Dimanche 3 septembre 2023 – 22e dimanche du temps ordinaire –Mt 16, 21-27
Le ton de l’échange relaté aujourd’hui entre Jésus et Pierre est plus que vif. Alors que Jésus ne cache pas à ses disciples qu’il doit aller à Jérusalem avec les menaces qui le guettent, Pierre semble vouloir couper court à l’inquiétude qui les gagne en invoquant Dieu : « Dieu t’en garde, Seigneur ! cela ne t’arrivera pas. » Jésus l’arrête sèchement : « Vade retro satanas ! » Cette intervention brutale peut surprendre d’autant que dans les versets précédant ce passage, Matthieu rapporte une phrase témoignant de la grande confiance de Jésus envers Pierre « […] tu es Pierre, et sur cette pierre je bâtirai mon Église. » (16, 18)
Ici, Jésus traite Pierre de « Satan ». Est-ce que Jésus reprocherait à Pierre d’invoquer Dieu et/ou d’énoncer à haute voix une terrible tentation qui le taraude intérieurement au moment du choix : aller ou ne pas aller à Jérusalem ?

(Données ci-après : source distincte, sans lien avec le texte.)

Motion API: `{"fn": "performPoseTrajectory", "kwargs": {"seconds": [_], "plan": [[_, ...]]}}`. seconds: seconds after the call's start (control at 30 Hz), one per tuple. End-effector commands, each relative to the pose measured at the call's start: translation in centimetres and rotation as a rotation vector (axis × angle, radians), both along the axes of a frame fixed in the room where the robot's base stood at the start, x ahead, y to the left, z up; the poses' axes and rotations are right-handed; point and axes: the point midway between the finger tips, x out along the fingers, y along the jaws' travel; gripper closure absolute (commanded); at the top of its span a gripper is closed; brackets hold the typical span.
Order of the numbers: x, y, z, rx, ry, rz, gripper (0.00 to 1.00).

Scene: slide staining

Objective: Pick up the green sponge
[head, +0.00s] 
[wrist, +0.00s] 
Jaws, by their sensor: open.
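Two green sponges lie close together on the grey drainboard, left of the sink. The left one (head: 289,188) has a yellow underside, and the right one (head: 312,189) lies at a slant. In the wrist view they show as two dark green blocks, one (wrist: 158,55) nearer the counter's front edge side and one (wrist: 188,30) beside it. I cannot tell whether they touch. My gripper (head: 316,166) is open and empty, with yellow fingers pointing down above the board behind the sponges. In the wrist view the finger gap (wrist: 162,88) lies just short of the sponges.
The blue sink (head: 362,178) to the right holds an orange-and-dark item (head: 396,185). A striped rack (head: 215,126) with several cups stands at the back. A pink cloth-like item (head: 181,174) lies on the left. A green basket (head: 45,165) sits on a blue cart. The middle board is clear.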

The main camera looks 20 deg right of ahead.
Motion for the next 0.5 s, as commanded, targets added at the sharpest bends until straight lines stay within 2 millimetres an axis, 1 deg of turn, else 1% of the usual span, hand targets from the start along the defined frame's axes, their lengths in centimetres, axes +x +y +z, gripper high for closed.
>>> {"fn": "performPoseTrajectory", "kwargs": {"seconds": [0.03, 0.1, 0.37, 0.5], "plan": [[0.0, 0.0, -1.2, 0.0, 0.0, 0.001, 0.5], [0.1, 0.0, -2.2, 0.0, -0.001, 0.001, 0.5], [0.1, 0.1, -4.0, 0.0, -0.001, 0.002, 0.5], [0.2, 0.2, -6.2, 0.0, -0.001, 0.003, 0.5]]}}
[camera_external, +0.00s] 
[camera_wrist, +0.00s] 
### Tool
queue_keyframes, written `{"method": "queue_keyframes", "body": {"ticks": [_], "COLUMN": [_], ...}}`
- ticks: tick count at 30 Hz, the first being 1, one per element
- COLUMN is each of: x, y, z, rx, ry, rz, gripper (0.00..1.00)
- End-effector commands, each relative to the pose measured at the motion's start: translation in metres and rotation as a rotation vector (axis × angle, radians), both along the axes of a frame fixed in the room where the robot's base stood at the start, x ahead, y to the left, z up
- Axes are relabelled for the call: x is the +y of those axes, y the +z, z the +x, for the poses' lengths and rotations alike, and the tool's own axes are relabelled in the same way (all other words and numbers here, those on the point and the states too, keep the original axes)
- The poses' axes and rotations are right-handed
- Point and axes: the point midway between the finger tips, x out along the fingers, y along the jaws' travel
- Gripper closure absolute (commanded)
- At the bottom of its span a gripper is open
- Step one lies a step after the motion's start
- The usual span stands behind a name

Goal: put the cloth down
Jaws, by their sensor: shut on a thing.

La suite de l’intervention de Jésus éclaire son attitude. Ce qu’il reproche à Pierre, c’est de s’en remettre trop rapidement à Dieu et d’esquiver ainsi la responsabilité humaine. C’est contre une forme de foi magique, puérile, que Jésus s’emporte. Il sait bien qu’il s’adresse à celui à qui il vient de confier la mission de « bâtir son Église ». Il expose à ses disciples les enjeux humains et concrets de son attitude dont il met à jour les risques et le prix humain. Jésus est dans la vie, dans l’action, dans le concret et c’est bien là qu’il entend amener ses disciples. L’invocation de Dieu ne peut gommer ou effacer tout ce qui relève des conséquences humaines. Pierre passe trop vite à Dieu qui, ainsi, sert d’échappatoire. Jésus, fermement, le ramène à la vie et ce faisant, à une spiritualité incarnée.
Sauver sa vie ne passe pas par une fuite. Sauver sa vie passe par le fait de donner quelque chose de soi que personne d’autre ne pourrait donner à ce moment-là, tout en sachant que c’est Dieu qui agit, à travers nous.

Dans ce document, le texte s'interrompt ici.